One of the most significant challenges I faced when switching back into academia wasn't living on a stipend, or volume of papers I had to read. It was trying to apply my working practices into a workplace that had no understanding or compatibility with an agile way of working. It was, for lack of a better analogy, like trying to change gears on a car without using a clutch.

Parts of the academic process can date back to the early Royal Society. While there are still areas of industry that are slow to adopt agile practices, academia is almost devoid of project management. Instead of team effort and defined scopes of work, solo heroics and gut instinct are the de facto standard. That is slowly changing, however.

I was inspired to write this post when I saw a recent nature article looking at how scrum and agile methodology are slowly bleeding into some research teams. I had two conflicting reactions to the piece.

Firstly, that this seemed like a cargo cult - with the teams simply mimicking the methodologies, rather than grokking them. When I read the testimonies, it appeared that stand-ups were used well to improve cross-team communication. However, sprints weren't really accepted, and there was no sign of any Kanban or any workload management.
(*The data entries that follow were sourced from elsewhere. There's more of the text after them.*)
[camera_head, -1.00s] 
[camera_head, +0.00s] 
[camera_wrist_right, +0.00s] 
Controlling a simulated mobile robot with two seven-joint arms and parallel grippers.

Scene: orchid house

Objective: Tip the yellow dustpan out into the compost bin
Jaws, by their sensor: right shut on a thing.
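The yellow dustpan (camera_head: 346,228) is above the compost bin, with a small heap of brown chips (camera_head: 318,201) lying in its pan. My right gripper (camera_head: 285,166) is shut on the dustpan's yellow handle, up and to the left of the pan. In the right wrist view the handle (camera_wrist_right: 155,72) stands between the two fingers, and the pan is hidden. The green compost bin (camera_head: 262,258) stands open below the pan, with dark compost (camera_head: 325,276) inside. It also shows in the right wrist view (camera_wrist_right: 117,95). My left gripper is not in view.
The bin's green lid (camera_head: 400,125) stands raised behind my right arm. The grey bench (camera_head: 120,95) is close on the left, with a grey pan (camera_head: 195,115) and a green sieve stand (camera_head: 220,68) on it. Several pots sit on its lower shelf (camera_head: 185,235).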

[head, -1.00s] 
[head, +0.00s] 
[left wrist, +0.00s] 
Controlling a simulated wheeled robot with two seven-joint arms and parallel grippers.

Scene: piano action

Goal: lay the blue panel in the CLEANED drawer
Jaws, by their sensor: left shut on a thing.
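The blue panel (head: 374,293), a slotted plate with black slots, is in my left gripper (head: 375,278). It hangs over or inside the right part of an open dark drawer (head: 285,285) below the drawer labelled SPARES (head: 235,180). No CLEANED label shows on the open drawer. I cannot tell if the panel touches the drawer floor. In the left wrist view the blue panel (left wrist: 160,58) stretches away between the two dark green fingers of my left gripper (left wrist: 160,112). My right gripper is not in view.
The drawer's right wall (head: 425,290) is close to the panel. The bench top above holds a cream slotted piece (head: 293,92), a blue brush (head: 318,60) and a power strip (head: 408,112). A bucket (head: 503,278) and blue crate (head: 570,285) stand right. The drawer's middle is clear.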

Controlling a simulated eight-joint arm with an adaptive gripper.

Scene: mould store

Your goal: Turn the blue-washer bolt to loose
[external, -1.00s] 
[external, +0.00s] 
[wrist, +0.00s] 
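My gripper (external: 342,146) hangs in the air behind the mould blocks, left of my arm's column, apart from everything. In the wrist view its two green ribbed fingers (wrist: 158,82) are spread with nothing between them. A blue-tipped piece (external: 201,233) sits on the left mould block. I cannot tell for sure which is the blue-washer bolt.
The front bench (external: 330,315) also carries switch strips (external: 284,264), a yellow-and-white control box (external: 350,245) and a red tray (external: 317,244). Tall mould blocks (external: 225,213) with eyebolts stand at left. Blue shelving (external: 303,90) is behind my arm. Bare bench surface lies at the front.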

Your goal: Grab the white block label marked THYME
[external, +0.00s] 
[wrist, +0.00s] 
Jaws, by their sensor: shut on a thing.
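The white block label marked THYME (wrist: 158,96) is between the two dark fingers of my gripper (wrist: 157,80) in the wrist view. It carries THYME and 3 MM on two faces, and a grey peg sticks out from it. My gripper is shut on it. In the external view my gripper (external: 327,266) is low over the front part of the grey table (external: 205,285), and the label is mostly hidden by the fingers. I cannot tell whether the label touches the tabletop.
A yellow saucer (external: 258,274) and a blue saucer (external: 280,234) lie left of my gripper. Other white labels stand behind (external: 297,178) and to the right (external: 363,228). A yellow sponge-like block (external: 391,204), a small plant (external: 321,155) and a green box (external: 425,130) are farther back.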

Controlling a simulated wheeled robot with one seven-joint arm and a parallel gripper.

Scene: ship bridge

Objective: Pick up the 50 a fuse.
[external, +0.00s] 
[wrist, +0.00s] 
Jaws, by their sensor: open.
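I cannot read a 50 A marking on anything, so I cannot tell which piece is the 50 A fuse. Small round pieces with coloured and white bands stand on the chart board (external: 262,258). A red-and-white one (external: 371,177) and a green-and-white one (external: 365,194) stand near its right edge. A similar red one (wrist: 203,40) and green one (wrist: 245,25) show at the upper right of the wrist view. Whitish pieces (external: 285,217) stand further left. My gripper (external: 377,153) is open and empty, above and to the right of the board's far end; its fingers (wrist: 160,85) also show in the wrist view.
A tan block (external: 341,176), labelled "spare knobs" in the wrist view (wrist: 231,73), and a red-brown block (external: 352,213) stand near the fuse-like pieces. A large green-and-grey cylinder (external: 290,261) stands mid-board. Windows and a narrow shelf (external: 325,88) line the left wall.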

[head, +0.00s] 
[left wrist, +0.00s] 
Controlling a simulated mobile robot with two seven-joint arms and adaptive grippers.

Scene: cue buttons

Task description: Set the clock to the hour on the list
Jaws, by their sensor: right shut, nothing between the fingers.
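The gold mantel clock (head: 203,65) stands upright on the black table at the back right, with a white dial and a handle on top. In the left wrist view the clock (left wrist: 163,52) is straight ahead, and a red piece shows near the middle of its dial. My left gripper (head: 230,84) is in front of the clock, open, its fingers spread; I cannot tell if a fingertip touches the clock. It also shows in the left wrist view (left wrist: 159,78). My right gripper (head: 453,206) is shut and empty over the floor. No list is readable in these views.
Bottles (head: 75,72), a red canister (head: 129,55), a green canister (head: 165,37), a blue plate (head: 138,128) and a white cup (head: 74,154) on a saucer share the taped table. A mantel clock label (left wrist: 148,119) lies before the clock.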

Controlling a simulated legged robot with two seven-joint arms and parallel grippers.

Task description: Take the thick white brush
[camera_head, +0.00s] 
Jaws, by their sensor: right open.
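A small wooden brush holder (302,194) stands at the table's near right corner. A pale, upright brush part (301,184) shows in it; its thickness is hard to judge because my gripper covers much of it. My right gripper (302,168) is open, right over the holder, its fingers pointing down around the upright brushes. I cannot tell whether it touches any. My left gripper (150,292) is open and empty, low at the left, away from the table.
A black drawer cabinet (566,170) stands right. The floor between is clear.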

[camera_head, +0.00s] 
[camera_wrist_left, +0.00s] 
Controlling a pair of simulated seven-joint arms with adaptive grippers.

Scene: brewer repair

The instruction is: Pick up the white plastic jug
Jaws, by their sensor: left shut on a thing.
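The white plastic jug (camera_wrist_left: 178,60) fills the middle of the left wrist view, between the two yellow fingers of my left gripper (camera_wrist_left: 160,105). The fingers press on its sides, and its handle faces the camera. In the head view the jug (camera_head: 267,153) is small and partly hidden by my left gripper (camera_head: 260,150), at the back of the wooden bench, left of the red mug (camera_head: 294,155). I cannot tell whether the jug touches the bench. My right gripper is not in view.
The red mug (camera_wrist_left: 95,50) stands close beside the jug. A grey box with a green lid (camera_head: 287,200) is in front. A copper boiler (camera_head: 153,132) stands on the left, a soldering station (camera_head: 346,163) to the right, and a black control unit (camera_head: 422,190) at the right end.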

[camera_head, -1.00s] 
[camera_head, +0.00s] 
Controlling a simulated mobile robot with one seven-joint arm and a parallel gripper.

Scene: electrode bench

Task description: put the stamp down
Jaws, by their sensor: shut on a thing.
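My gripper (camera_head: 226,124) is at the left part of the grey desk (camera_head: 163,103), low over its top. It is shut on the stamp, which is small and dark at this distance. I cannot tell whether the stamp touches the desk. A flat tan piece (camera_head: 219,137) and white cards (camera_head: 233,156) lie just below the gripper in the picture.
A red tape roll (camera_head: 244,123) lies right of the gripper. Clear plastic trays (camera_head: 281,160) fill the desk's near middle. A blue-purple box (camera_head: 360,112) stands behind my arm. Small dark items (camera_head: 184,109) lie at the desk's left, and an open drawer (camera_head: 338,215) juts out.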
But the longer I thought over it, the more I realised that perhaps the shoe simply doesn't fit that easily. Often, researchers produce knowledge, not products. Breakthroughs are sporadic, not predictable.

So, would I agree that the methodologies were implemented well in an academic setting? Probably not. But conversely, I wouldn't say that the techniques are totally unfit for purpose. Rather, there is space in the sector for some fundamental changes in their way of working. But these practices have to be a form of Agile/Kanban/Scrum/... that suits researchers and professors, not programmers and project managers.

So, my question to the community is this. What do you guys think are the most valuable practices or philosophies in an agile way of working? What sections of the process are essential to generalised project success? And what loses relevance and we step away from software development?

Personally, I suspect there's a lot of value in looking into writing requirements in an academic setting, but what are your thoughts?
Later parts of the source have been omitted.